HD-DVD is also region-free. There is no option whatsoever for region coding. If you really wanted to, you could release a multi-region, encrypted HD-DVD which adapted based on the default language of the player, or even a GeoIP lookup if they have it plugged in to the Internet.
Blu-ray has mandatory AACS encryption, and the optional BD+, and as far as I know, absolutely no format cheaper than a single-layer Blu-Ray disc (25 gigs). So much for home recording.
Oh, and there are a large number of technical advantages to HD-DVD -- for one, there's a triple-layer disc coming, so it now beats Blu-Ray on capacity. But it's obvious that Warner doesn't care about the technical issues.
Don't thank God, thank a doctor!
Nope, Blu-ray has more capacity per layer, but the capabilities are poorer from a consumer point of view.

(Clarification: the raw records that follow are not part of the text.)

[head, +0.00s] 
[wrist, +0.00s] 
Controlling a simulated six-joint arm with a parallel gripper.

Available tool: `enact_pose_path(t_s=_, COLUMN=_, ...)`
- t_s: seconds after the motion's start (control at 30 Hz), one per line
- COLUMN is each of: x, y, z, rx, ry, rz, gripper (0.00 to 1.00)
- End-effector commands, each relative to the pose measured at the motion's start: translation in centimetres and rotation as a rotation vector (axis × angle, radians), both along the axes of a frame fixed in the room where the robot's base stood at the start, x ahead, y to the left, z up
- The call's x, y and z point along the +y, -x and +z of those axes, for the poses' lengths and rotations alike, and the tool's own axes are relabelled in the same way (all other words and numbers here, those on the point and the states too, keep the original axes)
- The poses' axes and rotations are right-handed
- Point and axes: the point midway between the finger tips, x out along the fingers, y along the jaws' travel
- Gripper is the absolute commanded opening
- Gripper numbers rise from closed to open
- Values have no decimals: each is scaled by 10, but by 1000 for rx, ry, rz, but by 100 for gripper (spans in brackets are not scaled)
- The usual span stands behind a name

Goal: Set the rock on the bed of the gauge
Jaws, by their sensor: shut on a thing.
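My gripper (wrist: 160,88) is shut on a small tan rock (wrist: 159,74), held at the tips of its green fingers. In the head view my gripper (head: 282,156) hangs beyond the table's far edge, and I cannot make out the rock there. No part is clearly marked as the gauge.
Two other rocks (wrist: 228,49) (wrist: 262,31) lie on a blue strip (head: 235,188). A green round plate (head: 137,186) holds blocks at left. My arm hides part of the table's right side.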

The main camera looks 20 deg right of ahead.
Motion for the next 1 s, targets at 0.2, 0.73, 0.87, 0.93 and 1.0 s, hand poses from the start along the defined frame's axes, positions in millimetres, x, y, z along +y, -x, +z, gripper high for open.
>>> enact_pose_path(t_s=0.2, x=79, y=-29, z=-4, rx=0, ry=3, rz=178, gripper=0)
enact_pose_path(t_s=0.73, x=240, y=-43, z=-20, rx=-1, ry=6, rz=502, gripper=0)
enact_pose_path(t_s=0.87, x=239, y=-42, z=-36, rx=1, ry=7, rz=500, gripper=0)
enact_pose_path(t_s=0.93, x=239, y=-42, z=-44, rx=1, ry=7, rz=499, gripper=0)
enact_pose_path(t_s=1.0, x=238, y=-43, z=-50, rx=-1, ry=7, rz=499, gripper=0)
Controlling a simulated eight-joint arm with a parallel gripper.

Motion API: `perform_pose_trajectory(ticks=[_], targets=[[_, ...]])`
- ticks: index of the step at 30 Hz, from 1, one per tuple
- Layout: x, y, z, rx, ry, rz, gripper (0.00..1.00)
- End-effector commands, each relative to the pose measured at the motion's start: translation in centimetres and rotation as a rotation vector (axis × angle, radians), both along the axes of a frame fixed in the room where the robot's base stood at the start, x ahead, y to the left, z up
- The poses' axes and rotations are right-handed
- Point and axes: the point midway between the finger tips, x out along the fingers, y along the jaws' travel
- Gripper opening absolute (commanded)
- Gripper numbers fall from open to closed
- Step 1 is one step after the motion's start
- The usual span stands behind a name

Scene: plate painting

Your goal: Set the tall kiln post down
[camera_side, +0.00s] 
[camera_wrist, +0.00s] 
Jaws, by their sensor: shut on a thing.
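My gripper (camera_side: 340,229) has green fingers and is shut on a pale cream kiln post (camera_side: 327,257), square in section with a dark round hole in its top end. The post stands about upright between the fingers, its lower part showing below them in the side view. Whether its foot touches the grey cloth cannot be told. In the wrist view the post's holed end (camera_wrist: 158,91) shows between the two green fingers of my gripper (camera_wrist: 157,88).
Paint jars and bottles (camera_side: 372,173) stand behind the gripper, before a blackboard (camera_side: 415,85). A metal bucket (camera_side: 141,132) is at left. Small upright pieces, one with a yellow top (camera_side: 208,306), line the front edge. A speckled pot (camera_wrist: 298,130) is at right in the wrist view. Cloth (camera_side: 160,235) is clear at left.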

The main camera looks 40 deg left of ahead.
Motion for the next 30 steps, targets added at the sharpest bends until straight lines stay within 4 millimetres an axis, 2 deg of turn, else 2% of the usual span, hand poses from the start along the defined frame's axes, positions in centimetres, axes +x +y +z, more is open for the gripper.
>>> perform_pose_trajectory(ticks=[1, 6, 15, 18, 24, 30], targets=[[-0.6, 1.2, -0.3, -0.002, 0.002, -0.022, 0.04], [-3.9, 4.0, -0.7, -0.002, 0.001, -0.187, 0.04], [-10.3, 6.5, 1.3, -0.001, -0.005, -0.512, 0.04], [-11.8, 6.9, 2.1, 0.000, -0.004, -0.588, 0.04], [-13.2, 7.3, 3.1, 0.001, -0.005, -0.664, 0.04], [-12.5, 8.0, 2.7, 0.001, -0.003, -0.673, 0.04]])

Ironically, Blu-ray and HD-DVD had just caught up in terms of maximum capacity per disc - in the middle of November, HD-DVD adopted a system that increased the maximum capacity of an HD-DVD disc to match Blu-ray's (51G HD-DVD compared to 50G Blu-ray, using three layers and two layers respectively), but to date no discs have been made (well, it's been a month and a half) and no players have been updated to support the three layer format.
HD DVD discs do not need DRM, and do have to support "managed copy" meaning consumers can assume that if they buy an HD-DVD movie, they'll be allowed to (using licensed software) transfer copies to their computer or to a movie jukebox or something similar. HD DVD also has a slightly better sound codec selection, specifically making player support for the lossless Dolby TrueHD format compulsory, allowing studios to master HD DVDs with sound in that format. Not that that's a big thing, I just thought I'd mention it.
With the exception of the above issue of the new three layer discs, the HD-DVD format is more or less finalized, whereas Blu-ray is still in a state of flux. Blu-ray also has some issues, from a consumer point of view, such as the BD+ access control system, which meant some discs last year wouldn't play on some players without firmware updates, and region encoding.
You are not alone. This is not normal. None of this is normal.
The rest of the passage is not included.